Data records:
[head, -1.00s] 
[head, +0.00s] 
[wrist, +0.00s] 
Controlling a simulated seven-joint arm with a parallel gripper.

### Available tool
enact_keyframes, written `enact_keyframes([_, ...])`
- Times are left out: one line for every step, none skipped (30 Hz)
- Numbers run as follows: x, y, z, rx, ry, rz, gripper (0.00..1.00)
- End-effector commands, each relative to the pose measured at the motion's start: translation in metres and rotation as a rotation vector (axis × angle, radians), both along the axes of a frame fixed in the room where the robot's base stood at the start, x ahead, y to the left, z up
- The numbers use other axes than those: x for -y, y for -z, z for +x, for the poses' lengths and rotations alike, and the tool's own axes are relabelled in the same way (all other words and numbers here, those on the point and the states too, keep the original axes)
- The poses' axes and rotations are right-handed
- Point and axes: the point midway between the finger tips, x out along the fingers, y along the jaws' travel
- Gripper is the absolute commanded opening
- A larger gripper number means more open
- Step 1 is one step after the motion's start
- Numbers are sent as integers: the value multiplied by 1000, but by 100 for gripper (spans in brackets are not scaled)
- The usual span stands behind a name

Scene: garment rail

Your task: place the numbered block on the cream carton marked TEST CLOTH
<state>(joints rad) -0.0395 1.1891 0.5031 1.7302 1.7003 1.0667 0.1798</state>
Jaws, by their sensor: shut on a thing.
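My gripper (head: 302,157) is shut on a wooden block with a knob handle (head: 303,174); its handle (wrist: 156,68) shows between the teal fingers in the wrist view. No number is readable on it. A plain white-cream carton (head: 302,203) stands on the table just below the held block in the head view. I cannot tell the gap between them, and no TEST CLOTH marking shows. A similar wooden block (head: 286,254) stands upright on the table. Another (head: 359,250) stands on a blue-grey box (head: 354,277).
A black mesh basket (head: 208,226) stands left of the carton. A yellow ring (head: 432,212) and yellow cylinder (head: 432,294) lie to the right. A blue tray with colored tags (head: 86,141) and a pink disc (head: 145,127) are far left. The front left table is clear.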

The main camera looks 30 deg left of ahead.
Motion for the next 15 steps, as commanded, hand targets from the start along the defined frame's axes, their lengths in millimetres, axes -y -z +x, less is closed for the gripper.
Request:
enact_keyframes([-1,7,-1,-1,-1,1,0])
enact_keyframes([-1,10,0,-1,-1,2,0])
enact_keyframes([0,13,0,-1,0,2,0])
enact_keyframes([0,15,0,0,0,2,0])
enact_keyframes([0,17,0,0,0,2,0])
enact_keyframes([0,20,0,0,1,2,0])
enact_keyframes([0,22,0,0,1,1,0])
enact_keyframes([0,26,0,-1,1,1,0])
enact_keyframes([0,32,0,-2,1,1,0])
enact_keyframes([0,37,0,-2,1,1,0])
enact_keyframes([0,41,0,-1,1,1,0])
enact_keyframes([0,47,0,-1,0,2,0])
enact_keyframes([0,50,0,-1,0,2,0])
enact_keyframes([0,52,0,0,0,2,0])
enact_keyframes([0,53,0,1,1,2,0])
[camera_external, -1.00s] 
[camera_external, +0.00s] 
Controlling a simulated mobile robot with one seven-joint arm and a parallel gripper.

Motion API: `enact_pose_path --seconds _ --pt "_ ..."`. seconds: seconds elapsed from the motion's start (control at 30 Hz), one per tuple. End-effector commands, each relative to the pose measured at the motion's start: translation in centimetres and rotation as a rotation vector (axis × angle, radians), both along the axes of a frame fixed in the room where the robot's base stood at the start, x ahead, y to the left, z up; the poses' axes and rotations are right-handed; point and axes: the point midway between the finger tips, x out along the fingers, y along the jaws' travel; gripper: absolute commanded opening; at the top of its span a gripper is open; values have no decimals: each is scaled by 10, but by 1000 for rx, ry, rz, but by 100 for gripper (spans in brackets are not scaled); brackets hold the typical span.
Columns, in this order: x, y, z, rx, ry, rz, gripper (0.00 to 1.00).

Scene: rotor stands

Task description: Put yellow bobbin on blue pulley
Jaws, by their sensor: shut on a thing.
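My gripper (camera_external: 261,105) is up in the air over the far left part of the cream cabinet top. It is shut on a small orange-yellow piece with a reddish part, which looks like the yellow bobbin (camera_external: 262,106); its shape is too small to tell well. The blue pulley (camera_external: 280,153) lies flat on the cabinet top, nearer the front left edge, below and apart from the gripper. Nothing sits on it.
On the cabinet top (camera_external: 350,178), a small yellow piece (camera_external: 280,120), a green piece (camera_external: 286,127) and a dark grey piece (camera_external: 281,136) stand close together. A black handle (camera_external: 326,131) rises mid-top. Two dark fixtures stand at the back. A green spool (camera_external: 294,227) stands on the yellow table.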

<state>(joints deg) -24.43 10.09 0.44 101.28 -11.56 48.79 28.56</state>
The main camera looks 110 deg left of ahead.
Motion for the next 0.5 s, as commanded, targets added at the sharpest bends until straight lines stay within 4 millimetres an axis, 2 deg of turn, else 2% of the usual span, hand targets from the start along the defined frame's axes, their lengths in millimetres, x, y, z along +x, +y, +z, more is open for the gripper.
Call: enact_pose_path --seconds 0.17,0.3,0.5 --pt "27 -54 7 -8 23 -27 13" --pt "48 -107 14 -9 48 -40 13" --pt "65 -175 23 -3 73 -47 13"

What the task requires:
The records above should be repeated in full, exactly as given.

Answer to this exercise:
[head, -1.00s] 
[head, +0.00s] 
[wrist, +0.00s] 
Controlling a simulated seven-joint arm with a parallel gripper.

### Available tool
enact_keyframes, written `enact_keyframes([_, ...])`
- Times are left out: one line for every step, none skipped (30 Hz)
- Numbers run as follows: x, y, z, rx, ry, rz, gripper (0.00..1.00)
- End-effector commands, each relative to the pose measured at the motion's start: translation in metres and rotation as a rotation vector (axis × angle, radians), both along the axes of a frame fixed in the room where the robot's base stood at the start, x ahead, y to the left, z up
- The numbers use other axes than those: x for -y, y for -z, z for +x, for the poses' lengths and rotations alike, and the tool's own axes are relabelled in the same way (all other words and numbers here, those on the point and the states too, keep the original axes)
- The poses' axes and rotations are right-handed
- Point and axes: the point midway between the finger tips, x out along the fingers, y along the jaws' travel
- Gripper is the absolute commanded opening
- A larger gripper number means more open
- Step 1 is one step after the motion's start
- Numbers are sent as integers: the value multiplied by 1000, but by 100 for gripper (spans in brackets are not scaled)
- The usual span stands behind a name

Scene: garment rail

Your task: place the numbered block on the cream carton marked TEST CLOTH
<state>(joints rad) -0.0395 1.1891 0.5031 1.7302 1.7003 1.0667 0.1798</state>
Jaws, by their sensor: shut on a thing.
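My gripper (head: 302,157) is shut on a wooden block with a knob handle (head: 303,174); its handle (wrist: 156,68) shows between the teal fingers in the wrist view. No number is readable on it. A plain white-cream carton (head: 302,203) stands on the table just below the held block in the head view. I cannot tell the gap between them, and no TEST CLOTH marking shows. A similar wooden block (head: 286,254) stands upright on the table. Another (head: 359,250) stands on a blue-grey box (head: 354,277).
A black mesh basket (head: 208,226) stands left of the carton. A yellow ring (head: 432,212) and yellow cylinder (head: 432,294) lie to the right. A blue tray with colored tags (head: 86,141) and a pink disc (head: 145,127) are far left. The front left table is clear.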

The main camera looks 30 deg left of ahead.
Motion for the next 15 steps, as commanded, hand targets from the start along the defined frame's axes, their lengths in millimetres, axes -y -z +x, less is closed for the gripper.
Request:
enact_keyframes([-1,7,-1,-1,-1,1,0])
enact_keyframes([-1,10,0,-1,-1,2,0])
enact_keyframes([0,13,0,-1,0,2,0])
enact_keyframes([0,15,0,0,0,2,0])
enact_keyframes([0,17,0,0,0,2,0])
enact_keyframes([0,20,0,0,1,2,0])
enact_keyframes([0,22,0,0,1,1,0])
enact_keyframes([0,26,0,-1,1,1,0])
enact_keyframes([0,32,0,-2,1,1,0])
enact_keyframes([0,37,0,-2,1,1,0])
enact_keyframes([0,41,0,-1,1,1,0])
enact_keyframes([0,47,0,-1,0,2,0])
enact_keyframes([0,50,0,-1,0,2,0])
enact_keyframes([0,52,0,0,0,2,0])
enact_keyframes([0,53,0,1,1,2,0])
[camera_external, -1.00s] 
[camera_external, +0.00s] 
Controlling a simulated mobile robot with one seven-joint arm and a parallel gripper.

Motion API: `enact_pose_path --seconds _ --pt "_ ..."`. seconds: seconds elapsed from the motion's start (control at 30 Hz), one per tuple. End-effector commands, each relative to the pose measured at the motion's start: translation in centimetres and rotation as a rotation vector (axis × angle, radians), both along the axes of a frame fixed in the room where the robot's base stood at the start, x ahead, y to the left, z up; the poses' axes and rotations are right-handed; point and axes: the point midway between the finger tips, x out along the fingers, y along the jaws' travel; gripper: absolute commanded opening; at the top of its span a gripper is open; values have no decimals: each is scaled by 10, but by 1000 for rx, ry, rz, but by 100 for gripper (spans in brackets are not scaled); brackets hold the typical span.
Columns, in this order: x, y, z, rx, ry, rz, gripper (0.00 to 1.00).

Scene: rotor stands

Task description: Put yellow bobbin on blue pulley
Jaws, by their sensor: shut on a thing.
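My gripper (camera_external: 261,105) is up in the air over the far left part of the cream cabinet top. It is shut on a small orange-yellow piece with a reddish part, which looks like the yellow bobbin (camera_external: 262,106); its shape is too small to tell well. The blue pulley (camera_external: 280,153) lies flat on the cabinet top, nearer the front left edge, below and apart from the gripper. Nothing sits on it.
On the cabinet top (camera_external: 350,178), a small yellow piece (camera_external: 280,120), a green piece (camera_external: 286,127) and a dark grey piece (camera_external: 281,136) stand close together. A black handle (camera_external: 326,131) rises mid-top. Two dark fixtures stand at the back. A green spool (camera_external: 294,227) stands on the yellow table.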

<state>(joints deg) -24.43 10.09 0.44 101.28 -11.56 48.79 28.56</state>
The main camera looks 110 deg left of ahead.
Motion for the next 0.5 s, as commanded, targets added at the sharpest bends until straight lines stay within 4 millimetres an axis, 2 deg of turn, else 2% of the usual span, hand targets from the start along the defined frame's axes, their lengths in millimetres, x, y, z along +x, +y, +z, more is open for the gripper.
Call: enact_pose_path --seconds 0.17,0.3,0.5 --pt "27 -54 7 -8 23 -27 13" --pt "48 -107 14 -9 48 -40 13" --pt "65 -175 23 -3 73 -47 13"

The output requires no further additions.